I’m listening to some lovely music. (1) Did that play a role? My life has fallen into place in a way I’d never have suspected, but which is perfect for me. Is that why?
The sense that everything in my life is perfect at the moment seems to be connected to this mood, which I’d call “exaltation.” I remain with this sense.
I find myself flowing back and forth between transformative love and exaltation as if there’s a connection between the two.
This is what it seems to be. Whenever I see that everything is perfect, “I” drop out of the picture and all that’s left is love. When a sense of “I” returns, I find myself in an exalted or ennobled mood.

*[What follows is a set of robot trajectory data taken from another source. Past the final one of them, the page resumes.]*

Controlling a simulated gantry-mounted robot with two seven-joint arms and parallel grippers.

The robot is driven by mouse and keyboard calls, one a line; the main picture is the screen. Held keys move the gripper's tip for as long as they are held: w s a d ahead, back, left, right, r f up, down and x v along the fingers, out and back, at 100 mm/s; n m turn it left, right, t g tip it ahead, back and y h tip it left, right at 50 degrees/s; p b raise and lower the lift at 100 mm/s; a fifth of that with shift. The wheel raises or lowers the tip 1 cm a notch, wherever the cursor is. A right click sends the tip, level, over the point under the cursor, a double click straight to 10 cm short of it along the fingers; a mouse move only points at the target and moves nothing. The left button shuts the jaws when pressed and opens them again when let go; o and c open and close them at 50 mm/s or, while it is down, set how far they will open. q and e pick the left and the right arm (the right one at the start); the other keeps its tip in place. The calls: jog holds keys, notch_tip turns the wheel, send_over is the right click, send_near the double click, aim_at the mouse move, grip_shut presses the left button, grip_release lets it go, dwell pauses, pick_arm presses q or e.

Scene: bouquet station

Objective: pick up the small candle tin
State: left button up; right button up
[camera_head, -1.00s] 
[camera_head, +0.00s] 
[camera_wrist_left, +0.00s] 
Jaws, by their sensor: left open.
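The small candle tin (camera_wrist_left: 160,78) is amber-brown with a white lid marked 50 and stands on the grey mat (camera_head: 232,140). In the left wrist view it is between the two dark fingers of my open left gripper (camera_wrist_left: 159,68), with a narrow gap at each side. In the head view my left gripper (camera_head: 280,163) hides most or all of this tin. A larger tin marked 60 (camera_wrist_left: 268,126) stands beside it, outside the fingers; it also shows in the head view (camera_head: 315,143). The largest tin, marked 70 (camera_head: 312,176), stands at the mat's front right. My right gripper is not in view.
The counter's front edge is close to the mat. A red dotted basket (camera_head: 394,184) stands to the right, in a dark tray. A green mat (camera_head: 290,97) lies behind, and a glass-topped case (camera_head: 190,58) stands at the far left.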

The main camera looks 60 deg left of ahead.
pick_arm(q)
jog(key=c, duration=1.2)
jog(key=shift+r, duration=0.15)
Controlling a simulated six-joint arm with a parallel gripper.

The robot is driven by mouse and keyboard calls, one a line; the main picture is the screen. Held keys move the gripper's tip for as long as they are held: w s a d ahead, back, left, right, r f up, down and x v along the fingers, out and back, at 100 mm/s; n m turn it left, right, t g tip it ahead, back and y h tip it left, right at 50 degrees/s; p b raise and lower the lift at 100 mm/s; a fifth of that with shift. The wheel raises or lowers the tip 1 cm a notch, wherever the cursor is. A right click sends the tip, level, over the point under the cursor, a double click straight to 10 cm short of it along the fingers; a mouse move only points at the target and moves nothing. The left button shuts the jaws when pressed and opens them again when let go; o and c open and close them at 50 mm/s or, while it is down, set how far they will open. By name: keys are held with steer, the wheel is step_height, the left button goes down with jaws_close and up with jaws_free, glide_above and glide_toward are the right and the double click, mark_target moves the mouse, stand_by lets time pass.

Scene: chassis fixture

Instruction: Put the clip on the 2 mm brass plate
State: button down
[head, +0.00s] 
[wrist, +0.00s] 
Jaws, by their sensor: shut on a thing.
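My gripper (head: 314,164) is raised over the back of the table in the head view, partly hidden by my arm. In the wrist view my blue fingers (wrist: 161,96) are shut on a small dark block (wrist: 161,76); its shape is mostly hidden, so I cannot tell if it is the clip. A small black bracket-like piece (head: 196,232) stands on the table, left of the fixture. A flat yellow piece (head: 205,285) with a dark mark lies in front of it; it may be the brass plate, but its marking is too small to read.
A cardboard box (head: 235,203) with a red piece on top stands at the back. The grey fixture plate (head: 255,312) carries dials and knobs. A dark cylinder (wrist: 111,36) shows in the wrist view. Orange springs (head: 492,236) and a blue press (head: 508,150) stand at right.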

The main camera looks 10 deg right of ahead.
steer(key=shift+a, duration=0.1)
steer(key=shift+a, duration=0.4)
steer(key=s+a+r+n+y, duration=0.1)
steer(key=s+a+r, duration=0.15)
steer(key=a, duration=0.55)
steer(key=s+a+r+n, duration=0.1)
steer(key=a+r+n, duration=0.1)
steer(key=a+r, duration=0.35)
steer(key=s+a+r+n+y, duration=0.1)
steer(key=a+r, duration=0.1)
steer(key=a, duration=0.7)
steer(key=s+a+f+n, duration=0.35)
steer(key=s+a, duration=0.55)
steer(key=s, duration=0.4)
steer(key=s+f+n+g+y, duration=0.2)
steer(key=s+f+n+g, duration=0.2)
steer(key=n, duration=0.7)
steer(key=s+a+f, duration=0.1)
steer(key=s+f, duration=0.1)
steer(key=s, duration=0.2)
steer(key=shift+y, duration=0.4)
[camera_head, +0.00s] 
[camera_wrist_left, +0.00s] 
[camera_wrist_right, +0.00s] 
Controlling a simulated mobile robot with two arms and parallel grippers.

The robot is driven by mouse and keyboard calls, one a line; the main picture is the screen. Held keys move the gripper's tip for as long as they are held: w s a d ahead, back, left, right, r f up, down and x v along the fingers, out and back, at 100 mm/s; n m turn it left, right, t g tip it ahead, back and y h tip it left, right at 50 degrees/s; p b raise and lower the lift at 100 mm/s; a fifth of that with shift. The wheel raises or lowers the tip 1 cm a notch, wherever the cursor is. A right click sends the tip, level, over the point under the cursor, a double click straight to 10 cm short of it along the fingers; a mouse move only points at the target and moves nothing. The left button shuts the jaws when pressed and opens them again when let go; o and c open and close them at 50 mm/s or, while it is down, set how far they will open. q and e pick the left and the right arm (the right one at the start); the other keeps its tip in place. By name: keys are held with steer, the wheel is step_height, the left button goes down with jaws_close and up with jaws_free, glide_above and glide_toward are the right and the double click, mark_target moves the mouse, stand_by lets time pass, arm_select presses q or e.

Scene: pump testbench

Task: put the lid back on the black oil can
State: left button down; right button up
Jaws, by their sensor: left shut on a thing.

There’s no need for an “I,” an ego, in a world that’s perfect. There are no survival issues for the ego to handle and no need to seek pleasure and avoid pain. No pleasure can top that available in exaltation.
It’s “me” that says that the world is perfect. It’s me that realizes it. It’s me that lets the realization in, lets it flood me. And that realization dissolves the ego.
Exaltation either ennobles or nobility comes with exaltation. None of this comes with a user’s manual! All of it is wordless.
“Exalted” refers to the lofty perch, not to the individual. It’s used in the same way that “ascended” is, as indicating a shift in consciousness to a “higher” level of consciousness.
I imagine these are truncated experiences, which allow me to continue to function. I don’t consider them enlightenment experiences, just tastes of what’s to come. AAM might call them “glimpses.” “Visit don’t stay,” he advised me in 2013. (2)
As a beachhead of understanding, let me tentatively postulate a connection between the realization of perfection and the arrival of the mood I call “exaltation.”
The peace that I was feeling yesterday deepens in exaltation.
(1) Ennio Morricone, Mission Main Theme, at https://www.youtube.com/watch?v=oag1Dfa1e_E
(2) Archangel Michael in a personal reading with Steve Beckow through Linda Dillon, May 6, 2013.